• Your goal:
In the material below, list every line carrying the string "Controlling".

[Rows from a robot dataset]
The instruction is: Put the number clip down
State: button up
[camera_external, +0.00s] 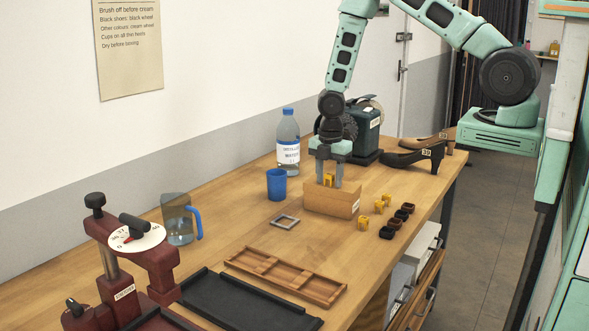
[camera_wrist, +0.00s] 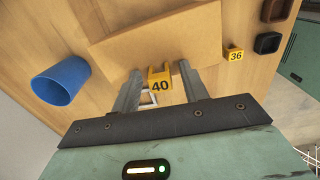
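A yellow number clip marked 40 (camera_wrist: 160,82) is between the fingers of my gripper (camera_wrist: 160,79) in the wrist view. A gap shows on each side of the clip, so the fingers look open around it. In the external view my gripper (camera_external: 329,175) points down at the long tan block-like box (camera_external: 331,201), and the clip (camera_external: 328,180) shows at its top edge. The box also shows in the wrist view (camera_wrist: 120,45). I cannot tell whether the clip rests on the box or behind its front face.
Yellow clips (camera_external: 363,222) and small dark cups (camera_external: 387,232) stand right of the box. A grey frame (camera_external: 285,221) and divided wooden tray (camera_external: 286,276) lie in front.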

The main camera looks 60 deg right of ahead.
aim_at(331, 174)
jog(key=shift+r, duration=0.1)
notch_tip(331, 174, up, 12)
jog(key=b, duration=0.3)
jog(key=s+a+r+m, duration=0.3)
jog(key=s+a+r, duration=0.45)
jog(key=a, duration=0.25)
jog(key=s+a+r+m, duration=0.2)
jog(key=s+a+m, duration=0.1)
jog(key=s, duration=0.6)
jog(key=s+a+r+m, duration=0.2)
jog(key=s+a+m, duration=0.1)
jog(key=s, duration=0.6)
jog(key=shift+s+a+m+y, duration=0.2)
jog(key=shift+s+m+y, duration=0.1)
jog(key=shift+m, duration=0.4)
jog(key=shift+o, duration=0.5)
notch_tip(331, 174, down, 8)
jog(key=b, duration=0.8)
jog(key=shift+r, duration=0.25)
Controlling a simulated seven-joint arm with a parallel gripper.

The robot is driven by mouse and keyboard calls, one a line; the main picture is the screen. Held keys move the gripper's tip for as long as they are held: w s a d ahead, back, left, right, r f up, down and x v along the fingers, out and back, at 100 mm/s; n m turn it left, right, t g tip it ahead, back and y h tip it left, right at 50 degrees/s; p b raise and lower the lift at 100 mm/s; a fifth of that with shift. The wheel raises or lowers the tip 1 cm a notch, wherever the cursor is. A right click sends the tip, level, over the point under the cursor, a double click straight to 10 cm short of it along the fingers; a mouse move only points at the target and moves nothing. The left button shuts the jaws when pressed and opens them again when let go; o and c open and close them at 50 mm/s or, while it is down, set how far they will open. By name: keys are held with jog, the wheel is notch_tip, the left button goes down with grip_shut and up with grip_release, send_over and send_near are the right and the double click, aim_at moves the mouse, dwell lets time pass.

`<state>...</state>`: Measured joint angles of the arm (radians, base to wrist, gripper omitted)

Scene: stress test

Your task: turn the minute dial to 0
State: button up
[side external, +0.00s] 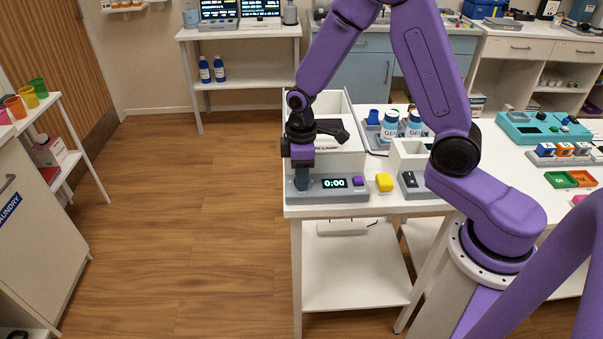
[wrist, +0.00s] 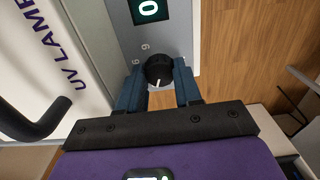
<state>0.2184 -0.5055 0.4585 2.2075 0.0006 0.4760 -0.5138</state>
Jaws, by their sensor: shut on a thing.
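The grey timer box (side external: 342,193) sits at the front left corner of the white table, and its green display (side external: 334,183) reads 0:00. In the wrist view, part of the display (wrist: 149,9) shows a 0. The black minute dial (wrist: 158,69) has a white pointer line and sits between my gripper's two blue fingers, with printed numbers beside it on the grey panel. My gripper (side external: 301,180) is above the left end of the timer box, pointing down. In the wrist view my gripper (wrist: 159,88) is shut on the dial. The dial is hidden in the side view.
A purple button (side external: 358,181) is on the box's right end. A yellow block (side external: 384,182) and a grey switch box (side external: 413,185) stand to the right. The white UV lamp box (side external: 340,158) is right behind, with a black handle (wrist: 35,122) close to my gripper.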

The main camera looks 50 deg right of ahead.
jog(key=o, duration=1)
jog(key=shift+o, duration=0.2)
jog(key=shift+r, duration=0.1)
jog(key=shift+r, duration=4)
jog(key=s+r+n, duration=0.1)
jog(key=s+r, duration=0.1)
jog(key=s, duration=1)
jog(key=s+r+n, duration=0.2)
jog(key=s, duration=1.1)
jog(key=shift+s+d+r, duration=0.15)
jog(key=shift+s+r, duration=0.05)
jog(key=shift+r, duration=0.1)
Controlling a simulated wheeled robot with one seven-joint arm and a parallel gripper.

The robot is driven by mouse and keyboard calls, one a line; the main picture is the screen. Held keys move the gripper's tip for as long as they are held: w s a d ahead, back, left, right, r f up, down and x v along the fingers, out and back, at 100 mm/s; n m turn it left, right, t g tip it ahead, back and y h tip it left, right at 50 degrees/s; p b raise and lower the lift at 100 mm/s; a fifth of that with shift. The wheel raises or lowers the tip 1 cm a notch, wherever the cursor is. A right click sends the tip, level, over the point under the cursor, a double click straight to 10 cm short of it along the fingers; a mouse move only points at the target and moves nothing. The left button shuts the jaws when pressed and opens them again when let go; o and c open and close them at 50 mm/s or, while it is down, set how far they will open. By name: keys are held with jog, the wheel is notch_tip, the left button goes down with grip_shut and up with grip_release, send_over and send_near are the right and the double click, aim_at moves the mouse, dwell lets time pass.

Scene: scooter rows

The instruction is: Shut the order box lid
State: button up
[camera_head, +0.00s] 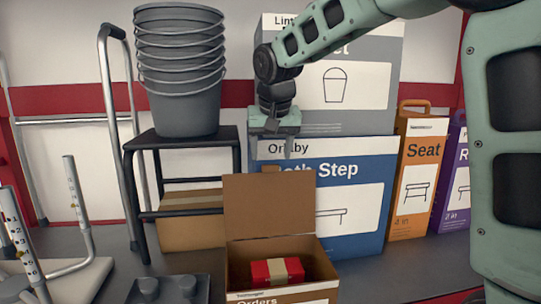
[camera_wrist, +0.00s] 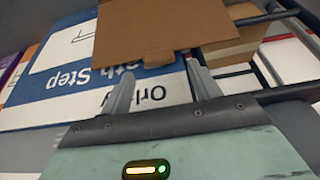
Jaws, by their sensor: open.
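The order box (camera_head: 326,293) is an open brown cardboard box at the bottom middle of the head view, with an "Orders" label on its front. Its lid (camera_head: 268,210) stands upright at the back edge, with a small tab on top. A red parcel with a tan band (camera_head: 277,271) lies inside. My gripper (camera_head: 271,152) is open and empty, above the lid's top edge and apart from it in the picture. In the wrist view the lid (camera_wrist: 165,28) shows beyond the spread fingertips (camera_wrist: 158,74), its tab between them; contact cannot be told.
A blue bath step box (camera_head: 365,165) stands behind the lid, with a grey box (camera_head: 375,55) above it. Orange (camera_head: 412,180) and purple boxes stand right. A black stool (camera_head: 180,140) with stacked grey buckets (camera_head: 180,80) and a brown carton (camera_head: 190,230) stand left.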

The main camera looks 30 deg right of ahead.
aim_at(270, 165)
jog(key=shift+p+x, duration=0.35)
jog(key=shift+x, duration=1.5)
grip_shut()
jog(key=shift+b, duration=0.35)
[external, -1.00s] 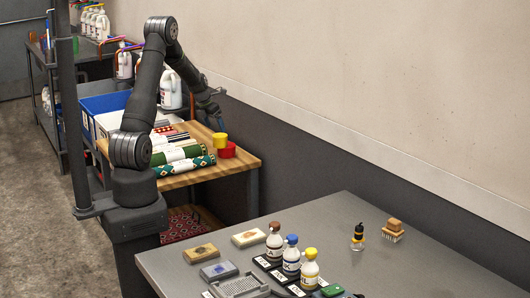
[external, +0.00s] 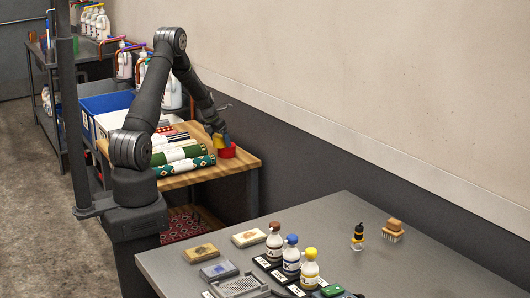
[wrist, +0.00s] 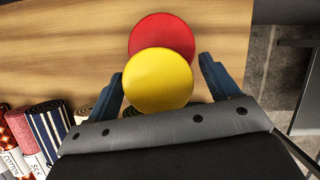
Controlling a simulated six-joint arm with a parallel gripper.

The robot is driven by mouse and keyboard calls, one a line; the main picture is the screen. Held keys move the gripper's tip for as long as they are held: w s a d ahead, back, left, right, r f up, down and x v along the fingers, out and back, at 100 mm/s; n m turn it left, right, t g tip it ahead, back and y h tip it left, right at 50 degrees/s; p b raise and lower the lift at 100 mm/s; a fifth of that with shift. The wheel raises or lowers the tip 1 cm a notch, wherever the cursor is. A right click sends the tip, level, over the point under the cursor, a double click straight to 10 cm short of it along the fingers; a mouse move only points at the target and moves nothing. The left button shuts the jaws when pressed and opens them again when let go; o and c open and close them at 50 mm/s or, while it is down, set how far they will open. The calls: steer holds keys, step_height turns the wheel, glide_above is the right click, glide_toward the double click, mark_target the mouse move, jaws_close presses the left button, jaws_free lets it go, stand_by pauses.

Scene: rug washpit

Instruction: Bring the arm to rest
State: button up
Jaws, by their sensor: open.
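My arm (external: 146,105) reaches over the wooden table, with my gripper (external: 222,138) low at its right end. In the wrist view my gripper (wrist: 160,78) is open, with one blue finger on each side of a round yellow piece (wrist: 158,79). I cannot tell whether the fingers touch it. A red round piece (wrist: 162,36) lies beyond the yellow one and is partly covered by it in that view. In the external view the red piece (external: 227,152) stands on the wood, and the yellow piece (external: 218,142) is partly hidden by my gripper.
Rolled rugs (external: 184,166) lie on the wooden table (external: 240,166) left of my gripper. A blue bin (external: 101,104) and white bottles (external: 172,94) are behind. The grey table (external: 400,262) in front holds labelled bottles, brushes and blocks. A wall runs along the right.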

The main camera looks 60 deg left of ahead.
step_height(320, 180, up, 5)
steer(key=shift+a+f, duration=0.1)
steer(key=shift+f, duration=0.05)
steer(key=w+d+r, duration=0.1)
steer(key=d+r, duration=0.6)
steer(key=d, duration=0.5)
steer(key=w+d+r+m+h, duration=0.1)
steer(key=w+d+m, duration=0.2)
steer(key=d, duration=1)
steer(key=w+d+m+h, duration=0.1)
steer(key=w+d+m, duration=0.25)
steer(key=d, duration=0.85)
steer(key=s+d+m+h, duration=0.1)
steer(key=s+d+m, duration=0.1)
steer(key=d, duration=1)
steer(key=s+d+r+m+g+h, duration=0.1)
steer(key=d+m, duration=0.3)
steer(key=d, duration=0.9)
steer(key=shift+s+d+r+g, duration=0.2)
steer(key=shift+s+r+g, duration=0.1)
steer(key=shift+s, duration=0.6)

---

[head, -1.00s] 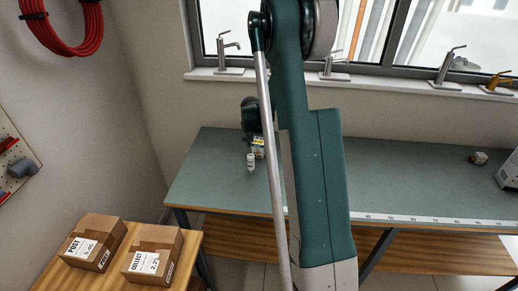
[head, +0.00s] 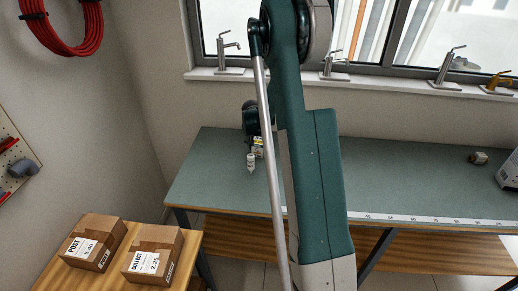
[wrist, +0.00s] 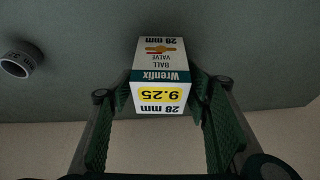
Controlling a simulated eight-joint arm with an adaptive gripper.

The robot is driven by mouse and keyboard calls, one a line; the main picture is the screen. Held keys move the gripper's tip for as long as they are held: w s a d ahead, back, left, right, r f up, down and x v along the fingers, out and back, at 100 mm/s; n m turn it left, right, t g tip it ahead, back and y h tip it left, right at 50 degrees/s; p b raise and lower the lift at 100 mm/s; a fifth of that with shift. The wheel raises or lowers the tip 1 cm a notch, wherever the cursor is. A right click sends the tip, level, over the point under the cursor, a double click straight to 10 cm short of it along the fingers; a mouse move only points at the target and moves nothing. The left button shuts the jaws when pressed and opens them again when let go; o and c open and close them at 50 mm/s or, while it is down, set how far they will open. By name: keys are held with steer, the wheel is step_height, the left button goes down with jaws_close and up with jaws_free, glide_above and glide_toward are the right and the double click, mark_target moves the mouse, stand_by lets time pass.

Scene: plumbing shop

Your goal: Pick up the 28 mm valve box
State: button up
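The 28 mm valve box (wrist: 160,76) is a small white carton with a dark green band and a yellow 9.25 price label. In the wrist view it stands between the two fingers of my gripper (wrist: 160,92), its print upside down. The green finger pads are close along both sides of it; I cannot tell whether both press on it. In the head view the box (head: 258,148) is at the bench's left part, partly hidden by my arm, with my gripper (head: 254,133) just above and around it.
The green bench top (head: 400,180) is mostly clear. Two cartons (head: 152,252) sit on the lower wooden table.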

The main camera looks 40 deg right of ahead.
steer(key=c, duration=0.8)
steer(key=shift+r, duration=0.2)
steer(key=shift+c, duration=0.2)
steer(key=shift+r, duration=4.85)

* * *

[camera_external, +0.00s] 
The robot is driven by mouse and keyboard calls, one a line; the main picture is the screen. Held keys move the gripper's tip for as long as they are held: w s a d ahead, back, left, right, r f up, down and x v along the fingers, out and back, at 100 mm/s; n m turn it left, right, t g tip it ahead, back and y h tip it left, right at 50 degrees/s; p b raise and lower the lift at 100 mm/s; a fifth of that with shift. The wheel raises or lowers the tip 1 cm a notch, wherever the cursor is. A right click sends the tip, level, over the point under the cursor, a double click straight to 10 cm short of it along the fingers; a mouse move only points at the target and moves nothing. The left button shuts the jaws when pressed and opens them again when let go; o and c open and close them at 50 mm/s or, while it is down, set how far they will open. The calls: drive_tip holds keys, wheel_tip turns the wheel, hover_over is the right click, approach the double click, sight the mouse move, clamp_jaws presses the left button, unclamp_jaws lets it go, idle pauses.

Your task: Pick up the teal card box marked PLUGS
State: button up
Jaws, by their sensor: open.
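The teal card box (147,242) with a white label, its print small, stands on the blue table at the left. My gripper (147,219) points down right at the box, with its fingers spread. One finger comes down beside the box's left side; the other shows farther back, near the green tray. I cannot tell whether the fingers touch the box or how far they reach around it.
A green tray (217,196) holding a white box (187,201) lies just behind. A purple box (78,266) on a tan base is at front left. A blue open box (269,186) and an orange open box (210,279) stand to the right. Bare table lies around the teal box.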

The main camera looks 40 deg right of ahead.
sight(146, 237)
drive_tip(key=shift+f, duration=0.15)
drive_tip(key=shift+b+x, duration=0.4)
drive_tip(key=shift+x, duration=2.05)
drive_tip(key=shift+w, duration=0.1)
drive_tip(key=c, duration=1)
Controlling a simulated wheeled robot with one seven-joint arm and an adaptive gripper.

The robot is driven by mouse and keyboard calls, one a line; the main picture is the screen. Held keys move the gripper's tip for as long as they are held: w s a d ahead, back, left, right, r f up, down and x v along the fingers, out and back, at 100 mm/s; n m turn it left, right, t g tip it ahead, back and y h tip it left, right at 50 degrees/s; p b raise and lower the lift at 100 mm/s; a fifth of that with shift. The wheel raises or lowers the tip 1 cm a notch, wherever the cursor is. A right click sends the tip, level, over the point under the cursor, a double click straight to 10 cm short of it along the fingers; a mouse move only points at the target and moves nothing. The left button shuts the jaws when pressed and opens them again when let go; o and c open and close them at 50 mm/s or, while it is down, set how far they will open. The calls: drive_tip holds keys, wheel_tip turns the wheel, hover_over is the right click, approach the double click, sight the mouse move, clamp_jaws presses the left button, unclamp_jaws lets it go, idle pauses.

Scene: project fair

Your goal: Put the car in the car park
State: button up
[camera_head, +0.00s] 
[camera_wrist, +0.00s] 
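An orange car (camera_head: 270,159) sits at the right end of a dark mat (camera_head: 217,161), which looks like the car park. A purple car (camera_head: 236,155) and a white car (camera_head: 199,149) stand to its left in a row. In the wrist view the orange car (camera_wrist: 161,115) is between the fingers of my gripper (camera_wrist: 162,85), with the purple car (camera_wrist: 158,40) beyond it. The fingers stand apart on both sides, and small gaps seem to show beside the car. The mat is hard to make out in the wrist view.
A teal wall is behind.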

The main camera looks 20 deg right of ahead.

• Answer below:
Controlling a simulated seven-joint arm with a parallel gripper.
Controlling a simulated wheeled robot with one seven-joint arm and a parallel gripper.
Controlling a simulated six-joint arm with a parallel gripper.
Controlling a simulated eight-joint arm with an adaptive gripper.
Controlling a simulated wheeled robot with one seven-joint arm and an adaptive gripper.

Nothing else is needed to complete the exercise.